### Dataset content

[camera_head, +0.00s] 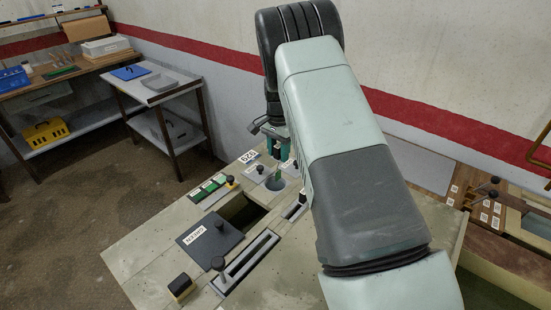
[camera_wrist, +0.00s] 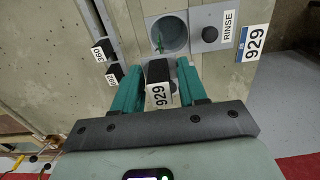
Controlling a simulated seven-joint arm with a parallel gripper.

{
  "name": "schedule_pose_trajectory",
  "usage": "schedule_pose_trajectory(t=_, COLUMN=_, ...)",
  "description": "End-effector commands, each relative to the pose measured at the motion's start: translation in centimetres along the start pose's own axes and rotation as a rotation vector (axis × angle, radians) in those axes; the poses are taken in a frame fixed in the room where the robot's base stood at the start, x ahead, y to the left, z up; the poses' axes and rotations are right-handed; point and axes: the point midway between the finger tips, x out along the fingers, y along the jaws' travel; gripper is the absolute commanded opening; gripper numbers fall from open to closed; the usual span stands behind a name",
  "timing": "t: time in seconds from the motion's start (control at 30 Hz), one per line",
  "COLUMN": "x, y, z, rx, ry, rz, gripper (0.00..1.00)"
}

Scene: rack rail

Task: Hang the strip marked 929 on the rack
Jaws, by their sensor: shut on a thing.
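My gripper (camera_wrist: 156,76) is shut on a black block with a white label reading 929, the strip's top (camera_wrist: 158,94). The block sits between the two teal fingers; whatever extends below it is hidden. In the head view my gripper (camera_head: 277,135) is low over the far end of the bench, mostly blocked by my arm. In the wrist view, two black blocks with labels (camera_wrist: 109,61) stand in a grey slotted rail at the left, apart from my fingers. I cannot tell for certain that this rail is the rack.
Beyond the held block is a round well (camera_wrist: 168,36) with something green in it. A black knob (camera_wrist: 210,34) and plates reading RINSE and 929 (camera_wrist: 253,42) are right of it. In the head view, a rectangular opening (camera_head: 241,210) and dark lid (camera_head: 210,240) lie nearer.

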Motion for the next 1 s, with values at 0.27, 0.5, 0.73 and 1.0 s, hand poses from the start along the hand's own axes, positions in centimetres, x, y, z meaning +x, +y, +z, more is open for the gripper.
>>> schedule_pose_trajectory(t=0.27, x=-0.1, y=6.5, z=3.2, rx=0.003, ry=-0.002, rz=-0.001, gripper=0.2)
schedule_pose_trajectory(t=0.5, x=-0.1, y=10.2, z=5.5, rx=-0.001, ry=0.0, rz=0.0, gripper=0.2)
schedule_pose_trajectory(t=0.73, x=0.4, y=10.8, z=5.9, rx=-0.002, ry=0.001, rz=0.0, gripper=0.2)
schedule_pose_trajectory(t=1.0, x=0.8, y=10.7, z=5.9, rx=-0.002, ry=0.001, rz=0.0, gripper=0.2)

######

→ **Stated exercise**
Find the lines above that include the string "COLUMN" and copy them.

→ **Output**
  "usage": "schedule_pose_trajectory(t=_, COLUMN=_, ...)",
  "COLUMN": "x, y, z, rx, ry, rz, gripper (0.00..1.00)"

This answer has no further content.